L’aspect le plus marquant de l’initiative de Minsk de Macron est cependant que les Américains ne sont pas invités.

Si la réunion de Bruxelles a révélé quelque chose de substantiel, c’est plutôt la réalité de l’extrême détresse financière ukrainienne. L’État est au bord du défaut de paiement, et sa capacité à emprunter sur les marchés monétaires à des taux qui ne sont pas astronomiques serait inexistante. L’UE a accepté d’accorder à l’Ukraine un prêt d’urgence de 1,2 milliard d’euros. Il semble également que les réserves de gaz ukrainiennes se soient “vidées” en novembre. Kiev n’a pas les moyens d’en acheter davantage, et l’UE a aidé à garder les “lumières allumées” à Kiev, en inversant le flux de gaz européen par le gazoduc de Yamal vers l’Ukraine. Cette initiative de l’UE puise bien sûr dans les réserves stratégiques de gaz de l’UE qui s’amenuisent.

Les questions énergétiques sont clairement au cœur des préoccupations des dirigeants européens en ce moment. Les prix de l’énergie ont déjà grimpé en flèche et toute interruption de l’approvisionnement de l’Europe en gaz naturel russe (qui représente normalement 40 % des importations totales de l’Europe) ne ferait qu’alimenter l’inflation déjà accélérée en Europe. Il est question à Washington de mettre en place des approvisionnements alternatifs en détournant du gaz naturel liquéfié du Qatar ou de fournisseurs asiatiques, si la crise ukrainienne devait entraîner une rupture des approvisionnements de l’UE. Mais les experts en énergie affirment que le détournement des approvisionnements asiatiques contribuerait probablement à une surenchère des prix du GNL qui ferait grimper encore plus les coûts énergétiques européens.

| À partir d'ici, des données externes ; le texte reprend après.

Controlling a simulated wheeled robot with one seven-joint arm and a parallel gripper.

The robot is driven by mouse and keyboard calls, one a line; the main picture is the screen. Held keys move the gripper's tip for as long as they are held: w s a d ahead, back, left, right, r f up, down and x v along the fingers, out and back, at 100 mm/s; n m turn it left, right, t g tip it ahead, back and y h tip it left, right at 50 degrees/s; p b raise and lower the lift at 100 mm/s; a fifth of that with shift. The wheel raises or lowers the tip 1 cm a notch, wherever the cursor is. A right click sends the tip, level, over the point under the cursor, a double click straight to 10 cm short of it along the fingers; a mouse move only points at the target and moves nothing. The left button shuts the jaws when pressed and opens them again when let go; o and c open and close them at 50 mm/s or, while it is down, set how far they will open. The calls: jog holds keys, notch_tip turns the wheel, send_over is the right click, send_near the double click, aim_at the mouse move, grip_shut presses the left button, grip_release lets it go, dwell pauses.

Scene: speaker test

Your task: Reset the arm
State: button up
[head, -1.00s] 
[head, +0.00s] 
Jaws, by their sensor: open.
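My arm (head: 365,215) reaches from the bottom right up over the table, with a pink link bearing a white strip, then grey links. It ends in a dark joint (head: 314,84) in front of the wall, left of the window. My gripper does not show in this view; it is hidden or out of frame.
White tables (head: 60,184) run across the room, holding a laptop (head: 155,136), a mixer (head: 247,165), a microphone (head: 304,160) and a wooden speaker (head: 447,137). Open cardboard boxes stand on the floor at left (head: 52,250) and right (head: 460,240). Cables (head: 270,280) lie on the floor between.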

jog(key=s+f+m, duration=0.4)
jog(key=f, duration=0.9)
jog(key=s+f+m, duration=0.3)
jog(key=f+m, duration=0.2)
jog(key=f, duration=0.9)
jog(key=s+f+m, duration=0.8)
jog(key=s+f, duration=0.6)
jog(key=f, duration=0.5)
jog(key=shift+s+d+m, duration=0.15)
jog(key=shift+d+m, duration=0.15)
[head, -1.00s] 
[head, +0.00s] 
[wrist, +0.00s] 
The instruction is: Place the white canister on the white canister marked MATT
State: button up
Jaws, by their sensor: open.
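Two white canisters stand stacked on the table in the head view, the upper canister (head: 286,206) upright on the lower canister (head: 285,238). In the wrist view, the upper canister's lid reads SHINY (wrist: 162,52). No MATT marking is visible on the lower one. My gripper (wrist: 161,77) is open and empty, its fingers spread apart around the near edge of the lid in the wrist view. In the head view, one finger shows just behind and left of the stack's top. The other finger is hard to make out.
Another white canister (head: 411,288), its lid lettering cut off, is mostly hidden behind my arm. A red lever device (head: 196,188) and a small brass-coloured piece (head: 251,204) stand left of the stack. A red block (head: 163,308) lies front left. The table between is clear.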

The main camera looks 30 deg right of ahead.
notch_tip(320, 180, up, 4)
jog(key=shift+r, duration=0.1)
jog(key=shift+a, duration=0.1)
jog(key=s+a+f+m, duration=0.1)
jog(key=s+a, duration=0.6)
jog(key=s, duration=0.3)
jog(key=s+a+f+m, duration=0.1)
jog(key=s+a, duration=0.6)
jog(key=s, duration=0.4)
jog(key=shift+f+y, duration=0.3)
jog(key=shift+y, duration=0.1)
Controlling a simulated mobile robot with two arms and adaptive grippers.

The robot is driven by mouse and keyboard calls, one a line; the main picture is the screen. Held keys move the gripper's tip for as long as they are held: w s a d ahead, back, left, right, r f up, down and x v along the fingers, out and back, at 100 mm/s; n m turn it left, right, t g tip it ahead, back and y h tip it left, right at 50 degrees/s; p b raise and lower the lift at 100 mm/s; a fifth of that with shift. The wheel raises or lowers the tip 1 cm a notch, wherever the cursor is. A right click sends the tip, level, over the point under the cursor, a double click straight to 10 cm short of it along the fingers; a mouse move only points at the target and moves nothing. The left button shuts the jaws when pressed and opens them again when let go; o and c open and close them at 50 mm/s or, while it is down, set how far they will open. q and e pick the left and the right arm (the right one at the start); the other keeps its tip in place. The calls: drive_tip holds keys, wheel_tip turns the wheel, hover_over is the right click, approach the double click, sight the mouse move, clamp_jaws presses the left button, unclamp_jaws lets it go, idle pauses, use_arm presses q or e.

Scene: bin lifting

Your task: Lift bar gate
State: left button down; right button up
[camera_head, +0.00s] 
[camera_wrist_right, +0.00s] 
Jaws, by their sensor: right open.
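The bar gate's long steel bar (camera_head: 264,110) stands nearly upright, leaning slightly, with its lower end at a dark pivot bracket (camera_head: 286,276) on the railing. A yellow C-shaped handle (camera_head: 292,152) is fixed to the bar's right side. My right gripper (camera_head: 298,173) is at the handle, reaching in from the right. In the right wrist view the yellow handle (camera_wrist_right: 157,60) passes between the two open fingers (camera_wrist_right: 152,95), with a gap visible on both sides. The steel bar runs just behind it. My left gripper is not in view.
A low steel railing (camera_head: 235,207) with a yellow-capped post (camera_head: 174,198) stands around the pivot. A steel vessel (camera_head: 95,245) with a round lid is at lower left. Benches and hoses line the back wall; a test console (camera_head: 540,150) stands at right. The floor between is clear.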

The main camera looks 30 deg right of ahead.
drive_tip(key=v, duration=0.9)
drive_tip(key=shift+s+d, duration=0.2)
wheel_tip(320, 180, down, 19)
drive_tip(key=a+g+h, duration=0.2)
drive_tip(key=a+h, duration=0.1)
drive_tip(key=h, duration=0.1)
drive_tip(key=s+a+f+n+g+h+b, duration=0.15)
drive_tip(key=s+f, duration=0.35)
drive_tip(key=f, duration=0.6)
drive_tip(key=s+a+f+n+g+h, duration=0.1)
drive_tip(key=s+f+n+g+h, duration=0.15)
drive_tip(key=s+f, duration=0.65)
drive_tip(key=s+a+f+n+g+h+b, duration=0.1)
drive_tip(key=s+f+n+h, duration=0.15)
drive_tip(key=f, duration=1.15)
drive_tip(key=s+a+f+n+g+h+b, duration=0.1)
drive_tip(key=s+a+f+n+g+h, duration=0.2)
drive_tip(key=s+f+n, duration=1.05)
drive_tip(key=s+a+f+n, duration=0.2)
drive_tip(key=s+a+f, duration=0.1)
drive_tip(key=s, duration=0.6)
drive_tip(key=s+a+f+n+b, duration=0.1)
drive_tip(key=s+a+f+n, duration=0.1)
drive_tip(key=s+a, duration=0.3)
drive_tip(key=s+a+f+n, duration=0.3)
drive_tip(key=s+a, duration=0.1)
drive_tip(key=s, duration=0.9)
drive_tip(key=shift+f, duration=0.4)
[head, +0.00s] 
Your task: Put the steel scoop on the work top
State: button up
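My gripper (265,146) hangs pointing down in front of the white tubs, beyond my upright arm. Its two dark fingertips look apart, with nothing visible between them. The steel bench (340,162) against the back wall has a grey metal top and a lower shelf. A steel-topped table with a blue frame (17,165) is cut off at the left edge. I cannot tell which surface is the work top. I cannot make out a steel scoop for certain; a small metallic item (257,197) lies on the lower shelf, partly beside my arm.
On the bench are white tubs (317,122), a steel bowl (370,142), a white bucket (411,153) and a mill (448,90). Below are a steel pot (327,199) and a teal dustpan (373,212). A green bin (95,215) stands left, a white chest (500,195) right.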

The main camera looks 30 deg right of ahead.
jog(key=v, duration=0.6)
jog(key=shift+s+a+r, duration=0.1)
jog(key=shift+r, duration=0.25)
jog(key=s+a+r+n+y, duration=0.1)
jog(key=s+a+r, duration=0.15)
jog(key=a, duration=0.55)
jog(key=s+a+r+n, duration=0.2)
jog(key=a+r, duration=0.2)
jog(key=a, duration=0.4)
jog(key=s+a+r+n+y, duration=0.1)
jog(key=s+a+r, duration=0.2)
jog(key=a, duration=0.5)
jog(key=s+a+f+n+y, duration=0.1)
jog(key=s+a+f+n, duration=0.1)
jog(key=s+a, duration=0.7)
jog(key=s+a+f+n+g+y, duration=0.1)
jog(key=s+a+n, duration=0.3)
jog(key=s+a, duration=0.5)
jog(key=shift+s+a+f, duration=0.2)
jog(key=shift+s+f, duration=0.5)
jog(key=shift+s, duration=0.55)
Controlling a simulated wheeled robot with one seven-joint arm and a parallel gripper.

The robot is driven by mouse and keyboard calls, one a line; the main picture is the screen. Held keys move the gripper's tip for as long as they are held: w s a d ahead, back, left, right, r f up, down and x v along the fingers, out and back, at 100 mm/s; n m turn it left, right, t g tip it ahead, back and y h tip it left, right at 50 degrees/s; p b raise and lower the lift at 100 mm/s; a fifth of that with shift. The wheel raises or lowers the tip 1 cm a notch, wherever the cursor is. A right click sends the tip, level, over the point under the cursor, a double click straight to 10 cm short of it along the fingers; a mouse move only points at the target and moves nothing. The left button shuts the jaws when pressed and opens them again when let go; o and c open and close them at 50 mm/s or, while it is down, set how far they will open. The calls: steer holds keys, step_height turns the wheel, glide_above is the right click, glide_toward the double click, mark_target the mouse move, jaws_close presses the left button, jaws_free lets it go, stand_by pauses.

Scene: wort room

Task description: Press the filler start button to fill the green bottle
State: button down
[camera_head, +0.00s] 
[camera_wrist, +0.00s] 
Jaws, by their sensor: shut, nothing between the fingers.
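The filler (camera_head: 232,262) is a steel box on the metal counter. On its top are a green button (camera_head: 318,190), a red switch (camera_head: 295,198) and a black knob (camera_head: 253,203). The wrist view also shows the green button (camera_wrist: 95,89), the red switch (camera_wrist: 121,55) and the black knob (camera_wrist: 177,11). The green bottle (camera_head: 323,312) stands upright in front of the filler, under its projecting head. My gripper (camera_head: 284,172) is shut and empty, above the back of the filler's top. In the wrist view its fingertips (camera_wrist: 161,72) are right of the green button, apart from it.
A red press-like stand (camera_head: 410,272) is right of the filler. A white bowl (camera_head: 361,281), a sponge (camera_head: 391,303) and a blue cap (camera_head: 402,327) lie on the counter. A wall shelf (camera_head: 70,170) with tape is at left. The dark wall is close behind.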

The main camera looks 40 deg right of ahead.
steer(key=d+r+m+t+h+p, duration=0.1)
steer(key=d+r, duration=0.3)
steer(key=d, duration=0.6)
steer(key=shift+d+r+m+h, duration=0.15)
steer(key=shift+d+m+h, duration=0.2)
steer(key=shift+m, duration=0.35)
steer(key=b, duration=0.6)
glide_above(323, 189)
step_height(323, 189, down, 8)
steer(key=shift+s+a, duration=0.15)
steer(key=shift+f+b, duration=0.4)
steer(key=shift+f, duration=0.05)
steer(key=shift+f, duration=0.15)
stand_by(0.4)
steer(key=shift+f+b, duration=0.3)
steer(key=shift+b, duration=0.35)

Voilà où nous en sommes : sept semaines après l’ “avertissement sévère à Poutine” lancé par Biden le 7 décembre, les États-Unis n’ont aucune option valable en vue (mais l’opinion publique américaine est désormais enflammée et exige une réponse “ferme” à ces plans d’invasion apparemment fictifs). Il n’y a pas eu d’invasion de l’Ukraine et Moscou fait preuve de peu d’enthousiasme à cet égard. Il semble que l’intention de Moscou soit de laisser l’Ukraine mijoter dans son propre jus pour le moment. Et de laisser la guerre de l’information occidentale s’agiter au gré du vent. Bien sûr, des événements imprévus peuvent facilement bouleverser une telle sérénité.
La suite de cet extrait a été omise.